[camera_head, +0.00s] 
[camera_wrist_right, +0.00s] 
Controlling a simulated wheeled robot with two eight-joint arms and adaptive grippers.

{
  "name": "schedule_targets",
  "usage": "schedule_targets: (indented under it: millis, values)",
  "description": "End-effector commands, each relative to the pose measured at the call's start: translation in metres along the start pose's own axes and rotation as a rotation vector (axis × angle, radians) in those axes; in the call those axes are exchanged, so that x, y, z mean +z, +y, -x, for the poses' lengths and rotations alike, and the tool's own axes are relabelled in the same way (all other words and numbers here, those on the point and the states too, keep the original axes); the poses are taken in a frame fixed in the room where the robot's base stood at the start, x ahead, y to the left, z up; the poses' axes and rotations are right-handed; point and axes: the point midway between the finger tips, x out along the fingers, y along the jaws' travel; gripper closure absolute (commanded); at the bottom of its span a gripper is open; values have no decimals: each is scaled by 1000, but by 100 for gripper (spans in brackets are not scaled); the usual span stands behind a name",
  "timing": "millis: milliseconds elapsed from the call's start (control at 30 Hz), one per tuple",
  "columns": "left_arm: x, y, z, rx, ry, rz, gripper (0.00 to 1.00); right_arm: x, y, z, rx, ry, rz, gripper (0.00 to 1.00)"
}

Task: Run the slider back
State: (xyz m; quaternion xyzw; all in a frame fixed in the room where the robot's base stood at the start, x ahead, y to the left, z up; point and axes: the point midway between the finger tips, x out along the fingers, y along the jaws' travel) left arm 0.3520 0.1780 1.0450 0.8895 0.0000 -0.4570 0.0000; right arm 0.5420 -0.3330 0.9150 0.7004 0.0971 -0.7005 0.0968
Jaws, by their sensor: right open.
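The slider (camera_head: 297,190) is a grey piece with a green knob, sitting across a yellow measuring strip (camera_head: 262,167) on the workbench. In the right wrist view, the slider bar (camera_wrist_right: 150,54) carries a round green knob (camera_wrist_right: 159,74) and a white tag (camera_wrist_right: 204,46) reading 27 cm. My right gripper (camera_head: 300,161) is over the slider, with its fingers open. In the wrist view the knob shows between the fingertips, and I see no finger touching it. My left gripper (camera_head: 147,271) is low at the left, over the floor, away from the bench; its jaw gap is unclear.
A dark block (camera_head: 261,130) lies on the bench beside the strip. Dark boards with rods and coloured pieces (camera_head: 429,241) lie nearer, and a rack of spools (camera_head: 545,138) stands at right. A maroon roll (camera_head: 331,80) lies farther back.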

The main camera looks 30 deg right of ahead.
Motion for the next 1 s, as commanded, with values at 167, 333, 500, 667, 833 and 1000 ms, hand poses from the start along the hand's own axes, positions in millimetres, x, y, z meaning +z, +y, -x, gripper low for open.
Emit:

·····

*Aim of the task:*
List all lines above in which the string "frame" appears.

*Full response:*
  "description": "End-effector commands, each relative to the pose measured at the call's start: translation in metres along the start pose's own axes and rotation as a rotation vector (axis × angle, radians) in those axes; in the call those axes are exchanged, so that x, y, z mean +z, +y, -x, for the poses' lengths and rotations alike, and the tool's own axes are relabelled in the same way (all other words and numbers here, those on the point and the states too, keep the original axes); the poses are taken in a frame fixed in the room where the robot's base stood at the start, x ahead, y to the left, z up; the poses' axes and rotations are right-handed; point and axes: the point midway between the finger tips, x out along the fingers, y along the jaws' travel; gripper closure absolute (commanded); at the bottom of its span a gripper is open; values have no decimals: each is scaled by 1000, but by 100 for gripper (spans in brackets are not scaled); the usual span stands behind a name",
State: (xyz m; quaternion xyzw; all in a frame fixed in the room where the robot's base stood at the start, x ahead, y to the left, z up; point and axes: the point midway between the finger tips, x out along the fingers, y along the jaws' travel) left arm 0.3520 0.1780 1.0450 0.8895 0.0000 -0.4570 0.0000; right arm 0.5420 -0.3330 0.9150 0.7004 0.0971 -0.7005 0.0968

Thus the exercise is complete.